Stop crunching school budgets
Funding education has long been a top priority for Wisconsin. Even when faced with state budget shortfalls, there has been an effort to protect our schools and look for spending cuts elsewhere.
That is why the action taken by the budget-writing committee this week as they wrapped up their work on the budget bill is so alarming.
In a time when state government should look for ways of doing more with less, the Democratic-controlled budget writing committee passed a budget bill that would take away tools that help schools control costs. The budget bill, largely intact from the governor's proposal, now goes before the state Assembly and Senate for consideration.
I have heard from school board members and administrators who are rightly concerned about how this budget bill would affect local schools.
The policy measures included in the Democratic budget bill erodes school boards' ability to control costs.
It would reduce a school board's ability to negotiate contracts with unions by repealing the Qualified Economic Offer in 2010.
Most concerning is the removal of the ability to consider economic conditions and taxpayer ability to pay during labor negotiations.
Actual reductions in funding along with policy measures that will increase costs are a recipe for disaster for our public schools.
We should be helping school boards deal with tough budgets.
Instead the Democratic-budget proposal is going to make matters worse -- much worse.
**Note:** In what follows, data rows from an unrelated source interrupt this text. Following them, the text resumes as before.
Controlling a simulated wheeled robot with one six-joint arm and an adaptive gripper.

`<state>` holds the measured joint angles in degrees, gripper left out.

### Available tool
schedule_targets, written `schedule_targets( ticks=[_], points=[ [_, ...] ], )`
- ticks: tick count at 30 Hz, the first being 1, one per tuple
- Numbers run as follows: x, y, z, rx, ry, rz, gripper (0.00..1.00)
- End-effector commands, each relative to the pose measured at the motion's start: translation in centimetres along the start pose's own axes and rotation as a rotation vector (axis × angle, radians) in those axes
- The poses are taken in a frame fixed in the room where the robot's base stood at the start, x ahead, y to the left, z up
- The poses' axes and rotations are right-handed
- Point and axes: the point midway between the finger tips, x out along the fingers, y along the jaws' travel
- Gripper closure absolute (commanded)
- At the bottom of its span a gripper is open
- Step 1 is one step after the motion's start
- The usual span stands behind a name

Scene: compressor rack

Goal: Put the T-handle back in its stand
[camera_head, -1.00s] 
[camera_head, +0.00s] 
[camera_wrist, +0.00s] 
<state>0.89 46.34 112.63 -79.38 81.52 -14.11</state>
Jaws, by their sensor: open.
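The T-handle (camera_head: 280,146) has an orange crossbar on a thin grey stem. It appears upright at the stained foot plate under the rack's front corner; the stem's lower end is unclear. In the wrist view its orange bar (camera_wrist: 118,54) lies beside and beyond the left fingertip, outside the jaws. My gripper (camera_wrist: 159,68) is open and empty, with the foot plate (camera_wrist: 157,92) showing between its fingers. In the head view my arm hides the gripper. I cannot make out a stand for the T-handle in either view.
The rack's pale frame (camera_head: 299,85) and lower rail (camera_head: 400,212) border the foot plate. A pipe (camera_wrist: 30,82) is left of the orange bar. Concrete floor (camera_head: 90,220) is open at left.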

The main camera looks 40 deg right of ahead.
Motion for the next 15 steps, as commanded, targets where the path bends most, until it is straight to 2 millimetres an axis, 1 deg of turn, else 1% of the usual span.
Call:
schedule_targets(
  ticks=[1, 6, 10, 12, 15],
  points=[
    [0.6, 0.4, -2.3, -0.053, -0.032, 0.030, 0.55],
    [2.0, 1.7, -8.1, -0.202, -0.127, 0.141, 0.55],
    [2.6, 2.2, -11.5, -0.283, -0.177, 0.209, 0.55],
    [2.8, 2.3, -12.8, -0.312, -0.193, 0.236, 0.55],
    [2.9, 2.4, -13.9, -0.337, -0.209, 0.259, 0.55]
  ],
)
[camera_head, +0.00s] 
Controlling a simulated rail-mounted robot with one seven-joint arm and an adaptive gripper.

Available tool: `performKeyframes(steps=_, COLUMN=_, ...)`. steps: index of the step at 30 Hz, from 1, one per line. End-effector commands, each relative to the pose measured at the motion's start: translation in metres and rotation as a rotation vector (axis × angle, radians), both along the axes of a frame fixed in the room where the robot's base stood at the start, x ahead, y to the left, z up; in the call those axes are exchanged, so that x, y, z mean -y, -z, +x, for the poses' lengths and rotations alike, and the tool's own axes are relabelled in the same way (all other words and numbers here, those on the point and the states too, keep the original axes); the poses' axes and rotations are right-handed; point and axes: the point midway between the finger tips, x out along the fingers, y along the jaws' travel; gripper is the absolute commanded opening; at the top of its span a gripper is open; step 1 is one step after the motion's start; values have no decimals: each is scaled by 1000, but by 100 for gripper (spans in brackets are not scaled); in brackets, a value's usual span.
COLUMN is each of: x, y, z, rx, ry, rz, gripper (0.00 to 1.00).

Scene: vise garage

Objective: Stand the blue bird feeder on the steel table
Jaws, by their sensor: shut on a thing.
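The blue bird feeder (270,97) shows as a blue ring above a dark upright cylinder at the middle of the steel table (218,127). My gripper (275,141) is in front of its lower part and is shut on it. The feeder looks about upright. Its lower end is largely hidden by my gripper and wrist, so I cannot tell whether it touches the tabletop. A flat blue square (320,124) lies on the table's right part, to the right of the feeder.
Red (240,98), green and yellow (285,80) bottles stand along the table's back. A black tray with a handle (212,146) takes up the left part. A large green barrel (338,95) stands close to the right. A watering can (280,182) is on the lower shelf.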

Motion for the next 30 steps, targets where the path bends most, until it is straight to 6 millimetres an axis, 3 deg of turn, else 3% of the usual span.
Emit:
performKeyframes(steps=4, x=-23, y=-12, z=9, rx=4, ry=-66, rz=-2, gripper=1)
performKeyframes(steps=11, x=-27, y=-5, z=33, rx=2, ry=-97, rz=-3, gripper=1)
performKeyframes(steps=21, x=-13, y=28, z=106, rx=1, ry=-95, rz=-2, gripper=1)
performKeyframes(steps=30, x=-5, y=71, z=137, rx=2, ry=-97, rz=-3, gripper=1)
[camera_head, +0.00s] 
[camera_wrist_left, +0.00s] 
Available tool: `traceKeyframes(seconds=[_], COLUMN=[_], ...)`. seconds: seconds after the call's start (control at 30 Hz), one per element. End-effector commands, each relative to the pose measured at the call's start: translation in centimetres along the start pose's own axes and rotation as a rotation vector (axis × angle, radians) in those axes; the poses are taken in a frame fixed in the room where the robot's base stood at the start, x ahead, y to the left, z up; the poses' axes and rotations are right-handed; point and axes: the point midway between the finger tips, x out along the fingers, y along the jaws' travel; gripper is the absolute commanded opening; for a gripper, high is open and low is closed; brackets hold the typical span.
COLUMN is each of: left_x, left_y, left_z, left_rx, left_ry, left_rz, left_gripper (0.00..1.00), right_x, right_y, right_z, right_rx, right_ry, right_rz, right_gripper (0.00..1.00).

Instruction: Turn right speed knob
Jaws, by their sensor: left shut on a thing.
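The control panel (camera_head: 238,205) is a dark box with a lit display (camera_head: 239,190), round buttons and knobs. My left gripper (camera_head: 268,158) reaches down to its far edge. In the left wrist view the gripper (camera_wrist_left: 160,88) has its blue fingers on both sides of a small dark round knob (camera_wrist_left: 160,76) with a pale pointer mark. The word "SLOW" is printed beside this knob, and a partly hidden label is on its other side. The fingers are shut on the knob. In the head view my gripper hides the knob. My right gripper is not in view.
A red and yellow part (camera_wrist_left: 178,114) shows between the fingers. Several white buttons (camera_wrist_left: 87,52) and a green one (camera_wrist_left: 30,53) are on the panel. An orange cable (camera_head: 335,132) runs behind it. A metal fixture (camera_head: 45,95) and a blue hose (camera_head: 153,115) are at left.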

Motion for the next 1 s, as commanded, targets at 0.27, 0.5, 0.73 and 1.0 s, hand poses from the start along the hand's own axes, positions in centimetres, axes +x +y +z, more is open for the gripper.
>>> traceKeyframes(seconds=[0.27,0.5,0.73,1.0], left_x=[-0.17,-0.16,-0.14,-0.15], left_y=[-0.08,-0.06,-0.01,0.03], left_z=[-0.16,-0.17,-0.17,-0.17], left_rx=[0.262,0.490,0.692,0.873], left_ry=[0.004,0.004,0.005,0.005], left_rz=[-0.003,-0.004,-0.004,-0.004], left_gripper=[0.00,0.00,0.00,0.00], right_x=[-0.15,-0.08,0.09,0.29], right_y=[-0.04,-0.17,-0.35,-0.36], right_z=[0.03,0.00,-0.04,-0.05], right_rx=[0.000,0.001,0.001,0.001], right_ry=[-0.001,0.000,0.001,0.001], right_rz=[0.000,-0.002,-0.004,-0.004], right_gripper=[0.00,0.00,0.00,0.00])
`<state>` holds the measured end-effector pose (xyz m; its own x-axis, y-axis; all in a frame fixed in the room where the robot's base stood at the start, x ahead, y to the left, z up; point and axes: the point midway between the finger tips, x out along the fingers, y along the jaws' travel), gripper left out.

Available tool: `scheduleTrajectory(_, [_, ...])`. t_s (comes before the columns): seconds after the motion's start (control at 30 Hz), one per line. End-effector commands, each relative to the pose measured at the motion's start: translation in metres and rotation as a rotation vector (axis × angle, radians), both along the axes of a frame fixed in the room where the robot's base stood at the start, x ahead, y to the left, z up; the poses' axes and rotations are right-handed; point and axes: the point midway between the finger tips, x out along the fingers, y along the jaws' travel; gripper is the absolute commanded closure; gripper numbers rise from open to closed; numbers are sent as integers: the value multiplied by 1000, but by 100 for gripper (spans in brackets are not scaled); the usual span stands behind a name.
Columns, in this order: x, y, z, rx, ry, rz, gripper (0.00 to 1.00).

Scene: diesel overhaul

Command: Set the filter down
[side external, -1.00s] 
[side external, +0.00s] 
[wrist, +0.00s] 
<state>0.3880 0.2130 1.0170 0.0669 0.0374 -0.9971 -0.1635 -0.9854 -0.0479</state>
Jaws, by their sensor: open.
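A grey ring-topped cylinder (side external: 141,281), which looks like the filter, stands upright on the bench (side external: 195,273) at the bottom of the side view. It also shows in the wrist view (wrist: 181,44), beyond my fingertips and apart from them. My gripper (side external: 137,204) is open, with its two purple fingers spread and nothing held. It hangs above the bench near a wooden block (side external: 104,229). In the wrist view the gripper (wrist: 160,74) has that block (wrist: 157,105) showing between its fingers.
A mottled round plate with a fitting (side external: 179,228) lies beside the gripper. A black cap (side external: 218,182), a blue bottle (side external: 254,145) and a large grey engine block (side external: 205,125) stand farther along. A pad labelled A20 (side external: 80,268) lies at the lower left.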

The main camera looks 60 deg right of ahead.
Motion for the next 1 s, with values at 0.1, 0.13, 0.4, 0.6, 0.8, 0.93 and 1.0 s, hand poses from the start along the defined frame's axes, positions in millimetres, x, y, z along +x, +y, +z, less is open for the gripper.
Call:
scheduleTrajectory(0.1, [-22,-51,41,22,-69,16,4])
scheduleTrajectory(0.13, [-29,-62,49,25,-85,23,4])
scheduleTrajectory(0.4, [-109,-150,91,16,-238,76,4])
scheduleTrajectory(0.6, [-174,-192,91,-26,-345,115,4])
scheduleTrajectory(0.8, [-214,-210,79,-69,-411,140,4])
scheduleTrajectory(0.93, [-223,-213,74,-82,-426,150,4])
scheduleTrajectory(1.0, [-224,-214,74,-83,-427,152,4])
Teacher layoffs are likely to increase and students will lose out on valuable opportunities.
It is my hope that as the budget bill moves through the Assembly and Senate, legislative leaders will take time to listen to schools that are looking at their own budget options and ask where the state can be helpful.
Obviously, revenue is down dramatically and this is as tough a budget as we have seen.
We need to look back only a couple of budgets ago when a different Legislature passed modest increases with reforms to help schools save money, such as public employee health insurance reform and mandate relief.
Unfortunately, these cost-saving reforms were vetoed by Gov. Doyle.
The budget shortfall should be an opportunity to reform government, so taxpayer dollars can stretch further.
We all knew cuts were coming, but the Democratic-budget bill stands to make the effects of the cuts much worse than they should be.